Saprà il candidato delle destra ultra-liberale e cattolica-conservatrice, prestare attenzione a quel popolo “non iscritto” che non ha partecipato alle primarie, ma che avrà una ruolo determinante al momento del voto ufficiale?
La sinistra che oggi plaude a Fillon perché lo giudica un candidato più abbordabile rispetto a chi, nel campo di sinistra, dovrà sostituire Hollande, sbaglia i suoi conti, perché promuovere un programma economico impregnato ancora di forti segnali liberisti sul modello della Tatcher non può trovare un consenso generale né contribuire a renderlo, agli elettori di destra, alternativo a quello di Marine Le Pen, considerando altresì che contribuisce a identificarlo come il candidato del rinnovamento, soprattutto nel momento in cui sale forte la domanda dei cittadini che in Francia, come su scala mondiale, auspicano il ritorno di uno stato protettore, autoritario piuttosto che imbelle, il bisogno di frontiere e di sicurezza, piuttosto che di mercato e di libero scambio.

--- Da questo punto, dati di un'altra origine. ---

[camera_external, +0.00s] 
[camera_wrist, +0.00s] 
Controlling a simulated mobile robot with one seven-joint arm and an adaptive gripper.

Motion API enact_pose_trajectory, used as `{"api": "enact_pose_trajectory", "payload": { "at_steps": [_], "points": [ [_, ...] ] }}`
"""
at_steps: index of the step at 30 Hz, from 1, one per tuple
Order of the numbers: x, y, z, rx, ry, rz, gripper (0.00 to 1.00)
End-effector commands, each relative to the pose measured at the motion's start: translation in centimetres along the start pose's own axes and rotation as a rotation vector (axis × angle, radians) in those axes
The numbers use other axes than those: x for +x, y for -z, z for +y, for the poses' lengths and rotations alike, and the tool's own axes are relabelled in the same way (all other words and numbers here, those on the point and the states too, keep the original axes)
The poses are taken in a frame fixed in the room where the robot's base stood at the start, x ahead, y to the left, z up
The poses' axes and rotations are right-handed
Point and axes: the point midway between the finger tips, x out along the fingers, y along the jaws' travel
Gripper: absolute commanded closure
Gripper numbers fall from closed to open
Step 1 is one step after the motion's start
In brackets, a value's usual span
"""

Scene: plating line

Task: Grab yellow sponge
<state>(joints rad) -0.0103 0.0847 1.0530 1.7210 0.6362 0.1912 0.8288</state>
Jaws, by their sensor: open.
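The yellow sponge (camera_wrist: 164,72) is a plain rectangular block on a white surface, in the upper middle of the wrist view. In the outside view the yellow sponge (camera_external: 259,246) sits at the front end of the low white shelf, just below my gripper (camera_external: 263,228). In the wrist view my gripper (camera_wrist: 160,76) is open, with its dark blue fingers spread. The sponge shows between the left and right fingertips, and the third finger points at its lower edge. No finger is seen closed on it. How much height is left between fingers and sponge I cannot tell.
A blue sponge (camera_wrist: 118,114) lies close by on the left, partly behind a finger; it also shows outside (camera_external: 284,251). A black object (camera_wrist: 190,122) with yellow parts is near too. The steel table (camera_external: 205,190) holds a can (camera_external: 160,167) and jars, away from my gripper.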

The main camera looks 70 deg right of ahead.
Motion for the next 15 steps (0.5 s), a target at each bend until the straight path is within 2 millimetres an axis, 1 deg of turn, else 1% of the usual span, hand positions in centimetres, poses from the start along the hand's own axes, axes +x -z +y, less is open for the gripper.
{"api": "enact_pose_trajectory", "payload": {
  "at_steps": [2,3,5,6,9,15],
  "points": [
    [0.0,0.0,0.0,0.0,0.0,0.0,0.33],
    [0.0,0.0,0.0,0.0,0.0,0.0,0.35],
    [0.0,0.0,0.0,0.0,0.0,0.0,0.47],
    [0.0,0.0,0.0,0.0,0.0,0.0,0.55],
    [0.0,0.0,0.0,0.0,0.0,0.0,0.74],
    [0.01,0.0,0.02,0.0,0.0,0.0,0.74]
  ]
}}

Il fantasma di Marine Le Pen comunque aleggia sulla scena politica francese nonostante l’ostracismo dei media e la pervicace ostinazione a ritenerla al di fuori dall’arco costituzionale (come si diceva ancora del MSI-DN di Giorgio Almirante negli anni 70), e l’altra sera, Marine Le Pen è apparsa a tutti come l’invitato di pietra: assente dagli schermi, ma onnipresente nei dibattiti e nelle discussioni.